To go through this post we created a table called Videogames containing four columns (ID, Name, MainCharacterName and Publisher) and filled it with some popular vintage videogames. Let's start with the following piece of code.
string videogameNames = "";
var MarioVideogames = db.Videogames.Where(v => v.MainCharacterName == "Mario");
foreach (var videogame in MarioVideogames)
videogameNames += videogame.Name + "<br/>";
Let's say our table contained only two Videogames having Mario MainCharacterName: Super Mario Bros and Super Mario Bros 2. The resulting string would be
Super Mario Bros<br/>Super Mario Bros 2<br/>
(There's nothing wrong in using lambda expressions when talking about LINQ to entities. It's all the same in the end and I personally think that it is much easier to read. If you preferred LINQ queries you could have written
var MarioVideogames = from videogame in db.Videogames where videogame.MainCharacterName == "Mario" select videogame
instead )
Nothing strange so far. What is interesting about it is the deferred execution we talked about. In other words, the MarioVideogames variable will not be filled with data the moment it is declared but rather the moment it is used. To be exact, the moment it is iterated.
The IEnumerable interface requires the implementation of the GetEnumerator() method, which returns an enumerator to iterate through a collection, regardless of whether that collection is an IEnumerable, an IQuerable, or even a List.

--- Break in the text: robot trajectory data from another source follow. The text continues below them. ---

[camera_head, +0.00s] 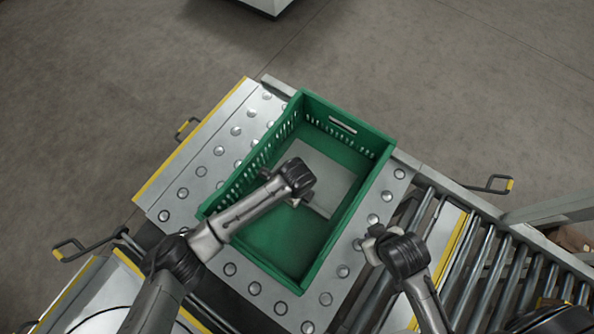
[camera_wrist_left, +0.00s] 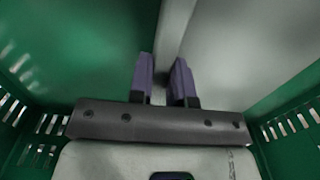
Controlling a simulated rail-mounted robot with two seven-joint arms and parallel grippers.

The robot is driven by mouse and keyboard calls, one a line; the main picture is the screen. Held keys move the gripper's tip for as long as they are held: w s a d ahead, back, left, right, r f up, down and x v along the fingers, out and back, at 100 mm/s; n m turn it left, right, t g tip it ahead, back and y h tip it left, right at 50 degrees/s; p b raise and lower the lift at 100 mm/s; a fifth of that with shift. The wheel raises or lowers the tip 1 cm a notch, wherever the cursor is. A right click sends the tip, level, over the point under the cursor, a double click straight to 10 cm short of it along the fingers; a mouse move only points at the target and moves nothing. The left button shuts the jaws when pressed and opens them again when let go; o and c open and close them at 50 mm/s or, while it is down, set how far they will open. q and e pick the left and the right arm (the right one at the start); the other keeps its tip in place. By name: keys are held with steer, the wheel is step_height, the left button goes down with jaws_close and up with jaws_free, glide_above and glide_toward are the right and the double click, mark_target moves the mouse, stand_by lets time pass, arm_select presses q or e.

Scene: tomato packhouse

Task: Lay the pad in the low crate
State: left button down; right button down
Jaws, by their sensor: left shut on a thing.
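The low crate (camera_head: 345,128) is green with slotted side walls and stands at an angle in the middle of the head view. The pad (camera_head: 333,178) is a flat grey sheet inside the crate's walls, over the far part of its floor. My left gripper (camera_head: 300,199) is inside the crate outline and shut on the near-left edge of the pad. In the left wrist view the pad (camera_wrist_left: 232,50) runs away from the purple fingers, with its pale edge strip between them. I cannot tell whether the pad touches the crate floor. My right gripper (camera_head: 368,240) is outside the crate, to its right.
The crate stands on a metal ball-transfer table (camera_head: 190,178) with a yellow edge. A roller conveyor (camera_head: 490,268) runs off to the lower right. The near part of the crate floor (camera_head: 275,232) is bare green. Handles (camera_head: 490,184) stick out at the table's sides.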

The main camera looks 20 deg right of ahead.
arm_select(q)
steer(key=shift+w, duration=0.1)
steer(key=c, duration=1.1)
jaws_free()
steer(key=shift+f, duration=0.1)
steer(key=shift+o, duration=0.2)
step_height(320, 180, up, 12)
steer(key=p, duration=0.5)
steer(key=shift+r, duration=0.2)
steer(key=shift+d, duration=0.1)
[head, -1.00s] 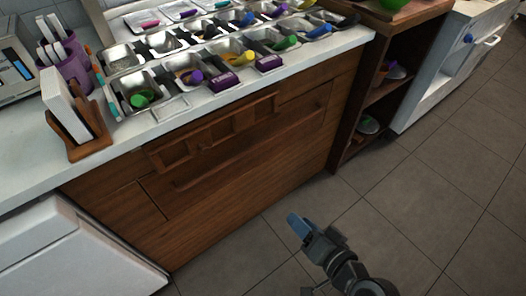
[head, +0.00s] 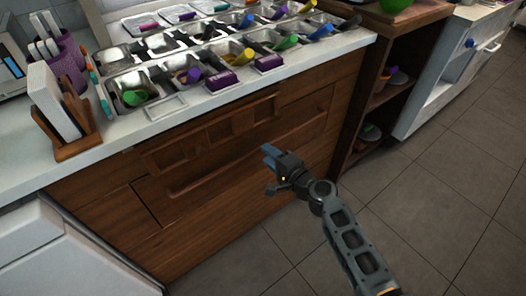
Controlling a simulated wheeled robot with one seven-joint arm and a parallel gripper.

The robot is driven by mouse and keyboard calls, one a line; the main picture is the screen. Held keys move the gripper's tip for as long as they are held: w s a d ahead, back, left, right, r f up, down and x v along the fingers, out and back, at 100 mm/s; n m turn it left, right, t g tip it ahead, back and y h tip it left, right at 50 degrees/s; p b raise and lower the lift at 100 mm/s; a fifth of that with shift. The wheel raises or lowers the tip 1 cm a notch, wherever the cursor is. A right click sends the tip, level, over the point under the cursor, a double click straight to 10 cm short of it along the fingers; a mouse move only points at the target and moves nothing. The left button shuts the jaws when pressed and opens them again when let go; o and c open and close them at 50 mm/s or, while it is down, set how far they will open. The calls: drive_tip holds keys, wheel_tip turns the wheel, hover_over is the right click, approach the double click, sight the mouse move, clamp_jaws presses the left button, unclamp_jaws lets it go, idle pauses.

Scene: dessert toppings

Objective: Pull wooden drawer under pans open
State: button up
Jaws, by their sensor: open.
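The wooden drawer (head: 215,168) is in the front of the brown cabinet, below the counter that bears the metal pans (head: 185,72). A long horizontal wooden handle bar runs along its face. The drawer looks shut. My gripper (head: 270,156) is in front of the drawer's right half, with its blue fingertips pointing toward the drawer. It is open and holds nothing that I can see. I cannot tell how far the fingertips are from the handle.
A white counter (head: 158,128) overhangs the cabinet. A white appliance (head: 75,255) stands at the lower left. An open wooden shelf (head: 352,140) stands to the right of the cabinet. The grey tiled floor (head: 440,200) is clear at the right.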

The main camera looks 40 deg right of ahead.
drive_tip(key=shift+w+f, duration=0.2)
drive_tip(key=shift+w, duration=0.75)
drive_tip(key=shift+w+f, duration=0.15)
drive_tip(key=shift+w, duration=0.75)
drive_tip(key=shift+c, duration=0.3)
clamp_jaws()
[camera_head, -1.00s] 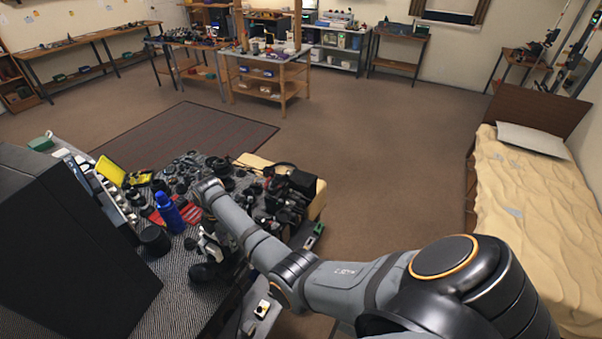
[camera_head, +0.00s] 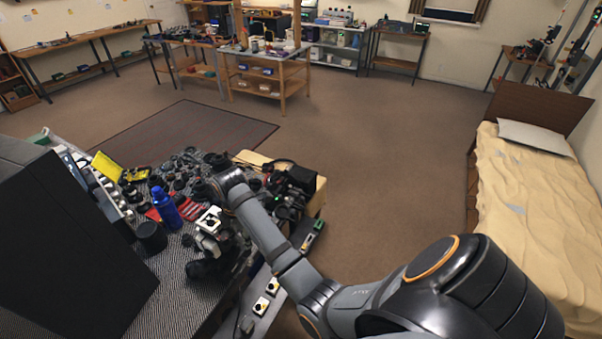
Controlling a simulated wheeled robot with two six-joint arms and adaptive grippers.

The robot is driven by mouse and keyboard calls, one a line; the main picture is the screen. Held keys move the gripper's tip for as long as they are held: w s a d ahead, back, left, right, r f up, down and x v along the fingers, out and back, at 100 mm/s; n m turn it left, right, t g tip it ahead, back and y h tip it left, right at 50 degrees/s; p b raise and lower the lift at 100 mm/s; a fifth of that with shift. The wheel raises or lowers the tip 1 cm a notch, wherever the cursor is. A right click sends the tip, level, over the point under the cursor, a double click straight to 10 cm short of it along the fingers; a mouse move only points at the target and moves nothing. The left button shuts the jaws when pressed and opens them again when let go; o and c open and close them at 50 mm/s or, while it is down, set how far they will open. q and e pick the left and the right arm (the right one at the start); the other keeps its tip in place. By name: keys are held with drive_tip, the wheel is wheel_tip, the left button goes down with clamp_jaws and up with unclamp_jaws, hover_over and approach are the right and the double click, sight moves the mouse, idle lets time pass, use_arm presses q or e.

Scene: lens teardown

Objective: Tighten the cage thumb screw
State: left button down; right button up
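My right arm comes in from the lower right and reaches over the cluttered bench. My right gripper (camera_head: 203,190) is a small dark shape at the arm's far end, among dark parts. Its fingers cannot be made out, nor whether they hold anything. A white-topped device with a dark body (camera_head: 208,221) stands just in front of it, nearer the camera. I cannot tell whether they touch. The cage thumb screw is too small or hidden to pick out. My left gripper does not show.
A blue bottle (camera_head: 165,206) and a black cylinder (camera_head: 151,237) stand left of the gripper. A large black box (camera_head: 70,255) fills the left side. Black equipment (camera_head: 292,185) crowds the bench's right end. Many small dark parts lie behind. Open floor (camera_head: 390,160) lies to the right.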

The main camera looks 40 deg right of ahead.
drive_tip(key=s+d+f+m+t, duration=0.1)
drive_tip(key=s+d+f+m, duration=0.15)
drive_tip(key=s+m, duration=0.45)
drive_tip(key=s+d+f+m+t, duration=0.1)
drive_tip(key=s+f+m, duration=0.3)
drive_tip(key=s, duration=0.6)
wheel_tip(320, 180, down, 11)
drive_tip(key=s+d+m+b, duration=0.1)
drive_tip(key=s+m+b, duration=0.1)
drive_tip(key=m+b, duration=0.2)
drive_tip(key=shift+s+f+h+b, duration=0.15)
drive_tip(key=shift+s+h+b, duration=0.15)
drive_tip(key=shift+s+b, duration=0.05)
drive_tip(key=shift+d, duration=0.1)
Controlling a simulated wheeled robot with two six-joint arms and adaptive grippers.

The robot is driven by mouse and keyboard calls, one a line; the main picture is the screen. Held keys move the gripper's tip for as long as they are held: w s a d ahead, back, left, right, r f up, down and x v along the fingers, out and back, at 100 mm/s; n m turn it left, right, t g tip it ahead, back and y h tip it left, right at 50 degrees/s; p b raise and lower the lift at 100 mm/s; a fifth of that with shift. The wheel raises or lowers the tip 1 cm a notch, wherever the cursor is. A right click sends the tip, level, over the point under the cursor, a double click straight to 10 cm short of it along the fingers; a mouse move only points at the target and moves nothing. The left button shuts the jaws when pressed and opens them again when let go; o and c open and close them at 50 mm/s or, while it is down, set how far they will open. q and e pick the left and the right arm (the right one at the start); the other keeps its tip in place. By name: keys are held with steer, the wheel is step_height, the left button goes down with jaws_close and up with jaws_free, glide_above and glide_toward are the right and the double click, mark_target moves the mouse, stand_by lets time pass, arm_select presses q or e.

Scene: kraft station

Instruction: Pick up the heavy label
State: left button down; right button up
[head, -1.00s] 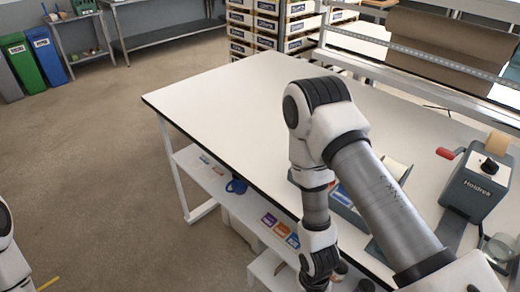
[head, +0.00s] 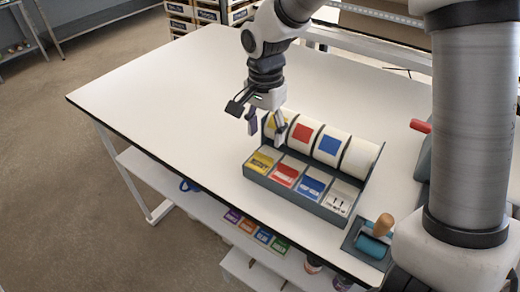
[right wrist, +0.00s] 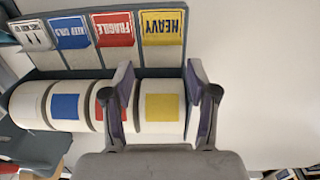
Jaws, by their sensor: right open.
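The heavy label is a yellow card in the front left slot of the dispenser in the head view (head: 262,161). In the right wrist view it reads HEAVY upside down (right wrist: 163,26). A roll with a yellow square (right wrist: 160,107) sits behind it. My right gripper (head: 266,129) is open and empty above the left end of the dispenser, beside the yellow-marked roll. In the right wrist view its fingertips (right wrist: 157,78) frame that roll, with the heavy label beyond them. My left gripper is not in view.
Red fragile (head: 285,175), blue keep cold (head: 311,186) and white (head: 340,198) labels fill neighbouring slots of the grey dispenser (head: 310,204). A wooden-handled roller (head: 374,243) sits to the right. The white table (head: 190,100) is clear at left.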

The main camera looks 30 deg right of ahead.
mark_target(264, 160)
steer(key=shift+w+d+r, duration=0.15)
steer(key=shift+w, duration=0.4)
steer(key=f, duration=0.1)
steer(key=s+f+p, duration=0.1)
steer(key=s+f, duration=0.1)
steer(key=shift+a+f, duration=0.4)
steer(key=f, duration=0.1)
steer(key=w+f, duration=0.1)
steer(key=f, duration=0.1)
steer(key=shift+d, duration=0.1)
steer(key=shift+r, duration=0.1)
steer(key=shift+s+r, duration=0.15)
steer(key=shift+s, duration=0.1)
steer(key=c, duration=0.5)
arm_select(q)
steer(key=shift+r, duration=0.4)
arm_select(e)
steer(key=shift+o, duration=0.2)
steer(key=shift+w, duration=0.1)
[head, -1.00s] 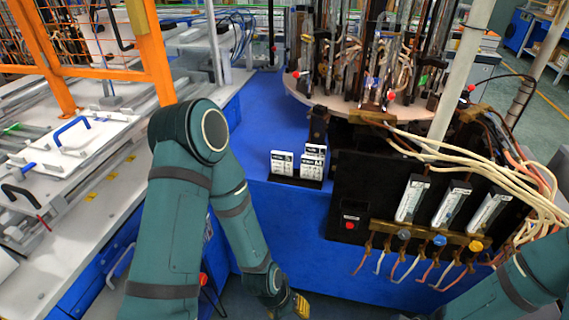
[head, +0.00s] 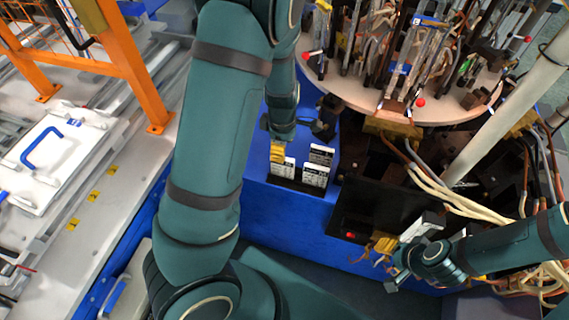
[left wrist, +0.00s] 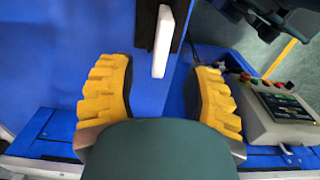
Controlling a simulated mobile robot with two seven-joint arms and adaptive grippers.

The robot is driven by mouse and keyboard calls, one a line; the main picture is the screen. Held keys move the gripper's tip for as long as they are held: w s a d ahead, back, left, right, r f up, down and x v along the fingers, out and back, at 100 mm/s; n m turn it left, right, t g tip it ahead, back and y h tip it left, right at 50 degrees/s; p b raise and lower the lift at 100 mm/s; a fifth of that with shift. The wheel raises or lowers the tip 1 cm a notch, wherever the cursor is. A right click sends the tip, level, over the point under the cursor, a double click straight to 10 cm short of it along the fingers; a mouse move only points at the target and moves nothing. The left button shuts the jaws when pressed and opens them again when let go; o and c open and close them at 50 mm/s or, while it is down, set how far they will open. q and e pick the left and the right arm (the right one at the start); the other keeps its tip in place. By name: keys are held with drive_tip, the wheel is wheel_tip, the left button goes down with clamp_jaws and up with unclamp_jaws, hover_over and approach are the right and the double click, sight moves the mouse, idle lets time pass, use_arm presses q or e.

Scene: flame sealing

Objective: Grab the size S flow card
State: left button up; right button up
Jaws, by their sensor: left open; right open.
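Three small white flow cards stand in a dark holder on the blue side of the machine: a left card (head: 284,167), a front right card (head: 316,174) and a back right card (head: 321,153). Their size letters are too small to read. My left gripper (head: 277,152) is at the left card, partly covering its upper left. In the left wrist view, the open yellow fingers (left wrist: 163,95) have one white card (left wrist: 163,40) edge-on between and ahead of them, apart from both. My right gripper (head: 400,268) is open and empty before the black panel.
The black panel (head: 380,200) with hoses and brass fittings stands right of the cards. A round platform (head: 350,88) with glass tubes is above. A white work table (head: 120,190) and an orange frame (head: 135,75) are at the left.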

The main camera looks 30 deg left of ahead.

So whenever we have a variable based on IEnumerable and we want to do something with that (that could be using foreach, First, Average etc) we need to iterate through that variable and as a result ask the query to be executed.
Why do we need deferred execution?
All right, since we know the query is not executed instantly, what would happen in the following case?
var MarioVideogames = db.Videogames.Where(v => v.MainCharacterName == "Mario");
string firstVideogameName = MarioVideogames.First().Name;
string lastVideogameName = MarioVideogames.Reverse().First().Name;
Sure, firstVideogameName would be "Super Mario Bros" and lastVideogameName would be "Super Mario Bros 2". Yet, what's interesting is that we requested the database twice. First, is when we executed MarioVideogames' query to get firstVideogameName value, second in the case of lastVideogameName.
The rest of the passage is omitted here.